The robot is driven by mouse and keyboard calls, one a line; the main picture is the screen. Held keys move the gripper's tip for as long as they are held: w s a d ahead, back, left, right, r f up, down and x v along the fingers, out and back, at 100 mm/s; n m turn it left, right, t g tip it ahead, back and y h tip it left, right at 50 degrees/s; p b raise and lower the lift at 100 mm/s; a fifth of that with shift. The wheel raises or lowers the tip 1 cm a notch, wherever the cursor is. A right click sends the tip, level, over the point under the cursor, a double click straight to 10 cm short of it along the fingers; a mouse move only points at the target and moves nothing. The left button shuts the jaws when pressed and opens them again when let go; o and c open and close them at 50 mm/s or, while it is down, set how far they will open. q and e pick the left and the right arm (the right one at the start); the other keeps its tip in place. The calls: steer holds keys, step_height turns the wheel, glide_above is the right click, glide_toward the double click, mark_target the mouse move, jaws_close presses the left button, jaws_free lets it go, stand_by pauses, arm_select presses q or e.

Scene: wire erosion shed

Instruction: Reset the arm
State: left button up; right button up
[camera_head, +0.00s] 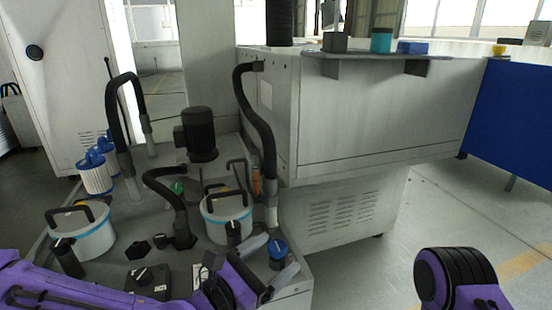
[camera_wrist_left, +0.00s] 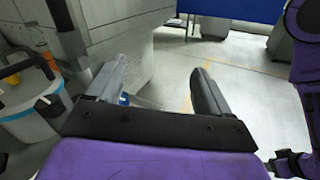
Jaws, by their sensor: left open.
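My left arm, purple, comes in from the lower left of the head view and reaches low over the front of the machine's base. Its gripper (camera_head: 281,252) is open, with two grey fingers apart, near a small blue-capped container (camera_head: 278,248). In the left wrist view the open gripper (camera_wrist_left: 160,66) has nothing between its fingers but the view of the machine side and floor. A purple and black link of my right arm (camera_head: 455,277) shows at the lower right of the head view. My right gripper is not in view.
Two white buckets (camera_head: 97,238) (camera_head: 213,225) with black handles, black hoses (camera_head: 262,120) and a motor (camera_head: 198,138) crowd the base. A shelf (camera_head: 365,66) on the grey machine cabinet (camera_head: 370,115) holds small blocks. A blue panel (camera_head: 508,110) stands right. Floor (camera_head: 450,215) is clear at right.

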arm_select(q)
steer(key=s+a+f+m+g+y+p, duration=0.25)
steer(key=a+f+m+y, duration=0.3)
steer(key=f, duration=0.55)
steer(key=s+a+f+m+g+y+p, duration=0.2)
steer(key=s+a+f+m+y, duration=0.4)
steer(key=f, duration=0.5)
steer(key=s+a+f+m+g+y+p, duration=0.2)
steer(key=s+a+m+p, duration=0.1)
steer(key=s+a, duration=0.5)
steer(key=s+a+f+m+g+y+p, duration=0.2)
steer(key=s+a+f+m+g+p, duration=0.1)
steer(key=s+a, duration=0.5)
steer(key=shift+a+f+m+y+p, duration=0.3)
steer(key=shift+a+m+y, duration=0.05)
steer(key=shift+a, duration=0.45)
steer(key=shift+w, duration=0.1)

● ● ●

Set the data above down again exactly as given, with no pictures.

▶ _Task output_:
The robot is driven by mouse and keyboard calls, one a line; the main picture is the screen. Held keys move the gripper's tip for as long as they are held: w s a d ahead, back, left, right, r f up, down and x v along the fingers, out and back, at 100 mm/s; n m turn it left, right, t g tip it ahead, back and y h tip it left, right at 50 degrees/s; p b raise and lower the lift at 100 mm/s; a fifth of that with shift. The wheel raises or lowers the tip 1 cm a notch, wherever the cursor is. A right click sends the tip, level, over the point under the cursor, a double click straight to 10 cm short of it along the fingers; a mouse move only points at the target and moves nothing. The left button shuts the jaws when pressed and opens them again when let go; o and c open and close them at 50 mm/s or, while it is down, set how far they will open. q and e pick the left and the right arm (the right one at the start); the other keeps its tip in place. The calls: steer holds keys, step_height turns the wheel, glide_above is the right click, glide_toward the double click, mark_target the mouse move, jaws_close presses the left button, jaws_free lets it go, stand_by pauses, arm_select presses q or e.

Scene: wire erosion shed

Instruction: Reset the arm
State: left button up; right button up
[camera_head, +0.00s] 
[camera_wrist_left, +0.00s] 
Jaws, by their sensor: left open.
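My left arm, purple, comes in from the lower left of the head view and reaches low over the front of the machine's base. Its gripper (camera_head: 281,252) is open, with two grey fingers apart, near a small blue-capped container (camera_head: 278,248). In the left wrist view the open gripper (camera_wrist_left: 160,66) has nothing between its fingers but the view of the machine side and floor. A purple and black link of my right arm (camera_head: 455,277) shows at the lower right of the head view. My right gripper is not in view.
Two white buckets (camera_head: 97,238) (camera_head: 213,225) with black handles, black hoses (camera_head: 262,120) and a motor (camera_head: 198,138) crowd the base. A shelf (camera_head: 365,66) on the grey machine cabinet (camera_head: 370,115) holds small blocks. A blue panel (camera_head: 508,110) stands right. Floor (camera_head: 450,215) is clear at right.

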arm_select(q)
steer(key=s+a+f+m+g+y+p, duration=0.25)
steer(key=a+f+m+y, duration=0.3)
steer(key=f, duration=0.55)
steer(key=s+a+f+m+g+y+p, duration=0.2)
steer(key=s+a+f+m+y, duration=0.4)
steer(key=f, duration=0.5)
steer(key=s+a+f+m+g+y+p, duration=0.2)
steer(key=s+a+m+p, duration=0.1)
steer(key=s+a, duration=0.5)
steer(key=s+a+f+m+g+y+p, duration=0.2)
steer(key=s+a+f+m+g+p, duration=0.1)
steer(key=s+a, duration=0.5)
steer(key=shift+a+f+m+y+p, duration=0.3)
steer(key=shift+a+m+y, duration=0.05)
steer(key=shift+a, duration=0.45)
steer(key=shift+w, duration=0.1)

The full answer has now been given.